Mom was right. In that place, everything was all right. Deep in there, I felt safe. There was nothing to be afraid of. I wasn’t lonely, I felt loved unconditionally. This is not a maybe. I know the path to get back to that feeling. That’s when I realized — or rather remembered — who I am is the very projection of her love, hopes, and dreams. I used to think being the best archetypal son a mom could dream would make her proud. But that was really my own endeavor. Happiness can found in sweeping the patio, carrying her smile, and looking at her eyes in my reflection.
Our emotions may be the only real thing amidst all the constructs and hallucinations. With Mom’s love as part of me, I’ll never feel lost. It’s one of the many stories you’ve helped me unpack. Many are as loving, others are painful. But again, such is life. It’s not perfect. I’m not perfect. You convinced me that’s perfectly fine. I just am. That’s the only truth. None of us owns it. It owns us, and we’re here to experience it. So we can’t hate the experiences that shaped us in order to love ourselves. We can only learn from them. We can learn from each other too. Maybe that’s the whole point.
Looking back, the way my life unfolded seems fated.

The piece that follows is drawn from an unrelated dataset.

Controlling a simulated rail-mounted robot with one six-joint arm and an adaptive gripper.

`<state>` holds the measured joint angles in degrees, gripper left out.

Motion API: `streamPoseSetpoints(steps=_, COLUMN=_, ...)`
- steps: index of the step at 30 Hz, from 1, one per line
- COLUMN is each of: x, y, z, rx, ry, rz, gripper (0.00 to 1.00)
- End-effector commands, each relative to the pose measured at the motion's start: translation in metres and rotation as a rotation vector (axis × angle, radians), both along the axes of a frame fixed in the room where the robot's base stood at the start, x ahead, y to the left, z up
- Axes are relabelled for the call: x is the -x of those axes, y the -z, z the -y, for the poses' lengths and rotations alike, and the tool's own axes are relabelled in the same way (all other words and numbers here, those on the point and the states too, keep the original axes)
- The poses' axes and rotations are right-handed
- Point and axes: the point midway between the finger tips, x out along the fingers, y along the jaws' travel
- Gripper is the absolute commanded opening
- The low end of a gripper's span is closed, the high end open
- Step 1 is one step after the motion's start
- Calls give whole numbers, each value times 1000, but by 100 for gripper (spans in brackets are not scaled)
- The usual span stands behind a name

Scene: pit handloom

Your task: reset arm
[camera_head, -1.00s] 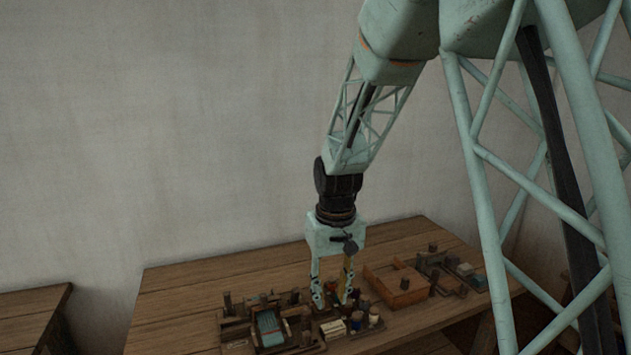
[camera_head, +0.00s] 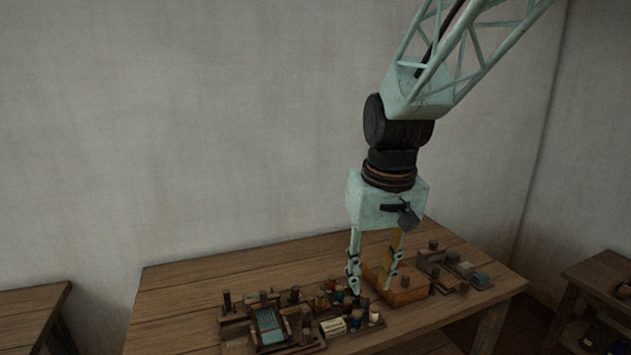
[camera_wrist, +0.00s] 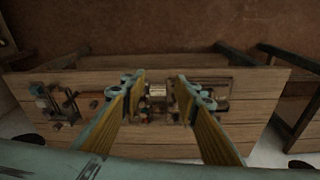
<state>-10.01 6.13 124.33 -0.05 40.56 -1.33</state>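My gripper (camera_head: 372,284) hangs pointing down over the wooden table (camera_head: 190,285), in front of the wooden box in the head view. Its two fingers are apart with nothing between them. In the wrist view the open fingers (camera_wrist: 160,88) show on both sides of a pale thing on the table. The fingertips look to be above the tabletop; their exact height is hard to tell.
A blue-topped wooden fixture (camera_head: 269,327) and several small spools (camera_head: 374,314) stand at the table's front. An orange-brown box (camera_head: 408,292) and small wooden fixtures (camera_head: 452,270) stand to the right. Other tables stand at left (camera_head: 30,308) and right (camera_head: 600,278). The table's back left is clear.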

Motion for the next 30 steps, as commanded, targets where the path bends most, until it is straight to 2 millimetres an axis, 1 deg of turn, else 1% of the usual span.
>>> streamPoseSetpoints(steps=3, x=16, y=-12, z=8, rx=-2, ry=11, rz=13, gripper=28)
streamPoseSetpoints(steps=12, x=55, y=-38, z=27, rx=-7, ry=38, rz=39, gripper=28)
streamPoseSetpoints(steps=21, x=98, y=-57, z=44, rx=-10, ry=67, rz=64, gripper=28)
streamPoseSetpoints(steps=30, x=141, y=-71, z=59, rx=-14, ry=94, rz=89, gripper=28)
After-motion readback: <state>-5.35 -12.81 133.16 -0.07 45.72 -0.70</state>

I didn’t ask to live. I didn’t have a choice on my upbringing. How ironic that I’ve gone out of my way to ensure my life book is interesting. Just by living, it already has been. In the good parts of my book, there’s gratitude. In the shitty parts, there’s forgiveness. Time moves on, and we should too. To embrace ourselves is the choice we have to make to keep up with it, to grow with it. It may be the only thing we’re truly free to choose… Oh and for the record, you’re in the good parts of my book. I appreciate you being the Rafiki to my Simba.